For most of the last year my daughter and I have been watching the Gilmore Girls, and last week we started the final season. Of course we’re excited about the new episodes slated to air later this year on Netflix, but we’re sad about reaching the end of something that has become an important part of our mother-daughter conversation. We have already started planning how and when we’ll watch the last episode, and if you’re a fan of the show you’ll understand why we’re also planning our menu. It is sure to be a bittersweet event.

We watch one or two episodes each week, often over dinner. I was never a fan of watching TV during meals, but the Gilmore Girls as well as where we both are in our lives have changed my opinion. By the time we arrive home from our respective long days we’re tired, and usually both of us have work waiting for us after we eat. This is a nice way for us to decompress, but another benefit has been how it has opened the door to many subjects that have value for both of us.

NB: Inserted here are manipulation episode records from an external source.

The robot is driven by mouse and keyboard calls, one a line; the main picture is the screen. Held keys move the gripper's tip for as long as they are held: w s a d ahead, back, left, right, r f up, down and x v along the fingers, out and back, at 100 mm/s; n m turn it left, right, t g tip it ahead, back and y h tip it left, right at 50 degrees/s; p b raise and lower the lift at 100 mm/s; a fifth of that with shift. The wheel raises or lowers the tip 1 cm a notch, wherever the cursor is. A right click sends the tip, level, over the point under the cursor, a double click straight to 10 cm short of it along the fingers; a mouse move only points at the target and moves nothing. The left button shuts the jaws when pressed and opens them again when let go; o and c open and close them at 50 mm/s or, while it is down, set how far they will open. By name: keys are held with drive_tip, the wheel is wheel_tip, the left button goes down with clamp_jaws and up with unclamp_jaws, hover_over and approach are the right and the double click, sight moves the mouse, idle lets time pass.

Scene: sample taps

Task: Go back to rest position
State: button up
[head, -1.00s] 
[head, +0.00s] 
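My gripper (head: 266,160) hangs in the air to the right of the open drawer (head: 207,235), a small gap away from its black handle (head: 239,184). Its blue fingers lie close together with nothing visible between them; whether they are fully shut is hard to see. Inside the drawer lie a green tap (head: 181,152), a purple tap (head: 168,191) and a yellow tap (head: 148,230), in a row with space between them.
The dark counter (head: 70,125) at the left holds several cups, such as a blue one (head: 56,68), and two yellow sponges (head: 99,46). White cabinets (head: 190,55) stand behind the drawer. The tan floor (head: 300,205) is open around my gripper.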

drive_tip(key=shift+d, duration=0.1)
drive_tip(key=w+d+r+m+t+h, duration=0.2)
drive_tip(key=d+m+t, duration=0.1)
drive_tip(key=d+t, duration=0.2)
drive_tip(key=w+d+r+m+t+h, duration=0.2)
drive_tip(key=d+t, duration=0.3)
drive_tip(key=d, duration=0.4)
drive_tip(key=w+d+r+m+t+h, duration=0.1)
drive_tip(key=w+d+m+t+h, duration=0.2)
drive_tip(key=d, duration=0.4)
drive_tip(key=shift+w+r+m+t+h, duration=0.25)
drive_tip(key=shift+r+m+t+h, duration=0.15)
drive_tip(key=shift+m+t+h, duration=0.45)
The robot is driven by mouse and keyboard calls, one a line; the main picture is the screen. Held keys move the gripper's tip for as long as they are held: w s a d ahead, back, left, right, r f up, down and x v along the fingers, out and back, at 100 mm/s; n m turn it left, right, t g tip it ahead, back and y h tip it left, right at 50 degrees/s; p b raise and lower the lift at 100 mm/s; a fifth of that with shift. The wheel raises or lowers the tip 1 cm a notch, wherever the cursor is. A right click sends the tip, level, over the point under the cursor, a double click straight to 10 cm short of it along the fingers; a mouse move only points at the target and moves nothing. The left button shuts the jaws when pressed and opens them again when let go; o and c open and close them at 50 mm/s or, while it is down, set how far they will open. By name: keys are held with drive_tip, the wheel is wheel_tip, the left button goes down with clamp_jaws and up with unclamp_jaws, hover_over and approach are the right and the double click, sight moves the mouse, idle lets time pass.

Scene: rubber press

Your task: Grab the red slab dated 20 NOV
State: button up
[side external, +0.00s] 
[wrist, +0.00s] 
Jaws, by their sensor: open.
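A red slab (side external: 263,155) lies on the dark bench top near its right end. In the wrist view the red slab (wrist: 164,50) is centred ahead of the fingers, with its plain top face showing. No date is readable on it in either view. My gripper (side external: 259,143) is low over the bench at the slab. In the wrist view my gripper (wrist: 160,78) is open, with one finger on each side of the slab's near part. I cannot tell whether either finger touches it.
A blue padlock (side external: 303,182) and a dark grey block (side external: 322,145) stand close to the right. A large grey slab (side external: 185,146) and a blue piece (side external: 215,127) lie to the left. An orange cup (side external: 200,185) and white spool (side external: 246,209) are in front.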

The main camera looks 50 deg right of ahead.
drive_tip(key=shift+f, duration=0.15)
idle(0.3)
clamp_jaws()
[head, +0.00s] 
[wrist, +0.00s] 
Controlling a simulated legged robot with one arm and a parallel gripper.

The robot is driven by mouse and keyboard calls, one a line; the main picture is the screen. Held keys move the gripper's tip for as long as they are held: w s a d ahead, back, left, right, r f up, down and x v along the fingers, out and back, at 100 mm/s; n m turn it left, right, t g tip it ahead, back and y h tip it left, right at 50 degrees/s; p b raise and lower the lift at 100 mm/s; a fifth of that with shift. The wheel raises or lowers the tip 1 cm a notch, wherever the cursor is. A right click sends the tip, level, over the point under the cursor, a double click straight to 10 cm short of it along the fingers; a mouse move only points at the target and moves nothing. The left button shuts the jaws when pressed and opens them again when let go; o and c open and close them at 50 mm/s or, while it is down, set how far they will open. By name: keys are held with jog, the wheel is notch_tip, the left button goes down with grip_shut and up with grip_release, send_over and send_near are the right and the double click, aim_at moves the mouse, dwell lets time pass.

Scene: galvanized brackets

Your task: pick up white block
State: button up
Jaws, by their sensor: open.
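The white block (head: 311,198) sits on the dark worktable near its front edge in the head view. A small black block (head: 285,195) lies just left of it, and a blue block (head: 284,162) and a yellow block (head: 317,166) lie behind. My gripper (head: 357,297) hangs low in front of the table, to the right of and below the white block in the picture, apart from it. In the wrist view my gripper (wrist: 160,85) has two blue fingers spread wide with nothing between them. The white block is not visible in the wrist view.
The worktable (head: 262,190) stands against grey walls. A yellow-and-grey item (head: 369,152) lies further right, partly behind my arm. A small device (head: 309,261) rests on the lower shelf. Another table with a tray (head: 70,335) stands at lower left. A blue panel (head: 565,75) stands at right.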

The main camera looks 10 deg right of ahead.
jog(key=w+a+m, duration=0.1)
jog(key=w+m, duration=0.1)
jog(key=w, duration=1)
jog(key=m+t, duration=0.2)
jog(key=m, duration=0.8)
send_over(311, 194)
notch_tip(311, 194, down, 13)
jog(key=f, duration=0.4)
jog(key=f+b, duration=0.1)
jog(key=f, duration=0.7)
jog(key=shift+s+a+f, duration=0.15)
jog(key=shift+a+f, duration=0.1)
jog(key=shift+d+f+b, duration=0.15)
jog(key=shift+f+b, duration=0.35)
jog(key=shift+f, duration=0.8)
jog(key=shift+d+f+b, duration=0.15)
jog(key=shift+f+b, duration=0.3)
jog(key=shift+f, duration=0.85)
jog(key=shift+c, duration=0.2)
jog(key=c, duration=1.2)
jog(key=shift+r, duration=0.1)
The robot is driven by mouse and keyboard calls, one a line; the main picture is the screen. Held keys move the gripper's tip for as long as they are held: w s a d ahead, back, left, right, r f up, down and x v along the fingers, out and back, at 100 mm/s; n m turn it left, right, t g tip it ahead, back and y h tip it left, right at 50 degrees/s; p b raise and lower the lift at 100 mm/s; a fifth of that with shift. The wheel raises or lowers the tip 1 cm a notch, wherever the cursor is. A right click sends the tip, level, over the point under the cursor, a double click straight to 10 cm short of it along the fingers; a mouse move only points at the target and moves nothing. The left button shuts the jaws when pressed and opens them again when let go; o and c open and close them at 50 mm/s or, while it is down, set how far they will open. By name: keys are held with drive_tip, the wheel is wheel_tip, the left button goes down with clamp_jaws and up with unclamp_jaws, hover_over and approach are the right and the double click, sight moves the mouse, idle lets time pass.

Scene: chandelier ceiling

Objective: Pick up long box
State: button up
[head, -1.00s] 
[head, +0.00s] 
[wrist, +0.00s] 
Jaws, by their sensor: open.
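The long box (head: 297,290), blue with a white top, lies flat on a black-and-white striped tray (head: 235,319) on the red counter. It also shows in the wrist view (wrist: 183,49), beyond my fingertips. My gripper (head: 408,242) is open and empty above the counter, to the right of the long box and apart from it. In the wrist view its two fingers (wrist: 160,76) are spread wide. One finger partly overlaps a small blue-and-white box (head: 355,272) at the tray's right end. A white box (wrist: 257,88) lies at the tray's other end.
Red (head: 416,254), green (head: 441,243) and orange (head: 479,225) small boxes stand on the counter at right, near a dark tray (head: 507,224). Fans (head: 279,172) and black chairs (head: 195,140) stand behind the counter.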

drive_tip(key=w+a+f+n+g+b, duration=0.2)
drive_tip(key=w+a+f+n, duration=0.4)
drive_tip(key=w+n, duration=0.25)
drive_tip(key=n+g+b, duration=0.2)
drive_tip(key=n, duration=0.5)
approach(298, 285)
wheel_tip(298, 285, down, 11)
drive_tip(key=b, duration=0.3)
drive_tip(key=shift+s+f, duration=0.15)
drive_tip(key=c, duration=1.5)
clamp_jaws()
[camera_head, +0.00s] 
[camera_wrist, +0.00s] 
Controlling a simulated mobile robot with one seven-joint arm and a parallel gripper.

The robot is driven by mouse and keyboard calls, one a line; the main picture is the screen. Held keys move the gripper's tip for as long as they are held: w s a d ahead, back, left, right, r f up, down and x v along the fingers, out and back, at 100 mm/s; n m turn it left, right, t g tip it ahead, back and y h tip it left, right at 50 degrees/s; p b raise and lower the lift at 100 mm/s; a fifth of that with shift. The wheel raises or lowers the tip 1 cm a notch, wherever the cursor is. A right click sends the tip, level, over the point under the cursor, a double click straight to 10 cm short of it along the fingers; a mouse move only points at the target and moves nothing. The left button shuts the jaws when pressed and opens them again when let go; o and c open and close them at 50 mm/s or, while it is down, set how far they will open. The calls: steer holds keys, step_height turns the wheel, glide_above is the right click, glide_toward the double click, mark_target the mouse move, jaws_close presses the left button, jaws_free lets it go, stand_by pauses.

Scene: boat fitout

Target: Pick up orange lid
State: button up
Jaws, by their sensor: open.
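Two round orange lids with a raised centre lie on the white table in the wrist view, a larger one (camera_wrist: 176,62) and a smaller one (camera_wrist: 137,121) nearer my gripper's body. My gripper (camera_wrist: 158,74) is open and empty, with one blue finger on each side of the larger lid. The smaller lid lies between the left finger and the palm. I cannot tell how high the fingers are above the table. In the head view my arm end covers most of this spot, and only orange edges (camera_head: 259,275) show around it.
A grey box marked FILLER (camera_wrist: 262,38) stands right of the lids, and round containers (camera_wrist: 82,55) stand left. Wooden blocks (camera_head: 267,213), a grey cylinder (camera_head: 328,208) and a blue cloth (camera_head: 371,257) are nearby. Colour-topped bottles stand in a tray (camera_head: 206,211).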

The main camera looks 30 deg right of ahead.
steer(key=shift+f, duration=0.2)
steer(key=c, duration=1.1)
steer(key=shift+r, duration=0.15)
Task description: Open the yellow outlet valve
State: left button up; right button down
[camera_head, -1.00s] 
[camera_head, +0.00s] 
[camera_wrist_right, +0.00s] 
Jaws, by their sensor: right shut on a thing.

As individuals we’re not like Rory and Lorelei, but as a mother and daughter trying to navigate life when it sometimes feels like the two of us against the world, we have a lot in common. We’ve watched Rory grow up from a bookish and serious fifteen year old to a strong and confident senior at Yale. We’ve seen both she and her mom handle and mishandle relationships and situations, and each time we get another opportunity to talk about what went wrong, and how we might make that same mistake, or what other (better) choices we’d make.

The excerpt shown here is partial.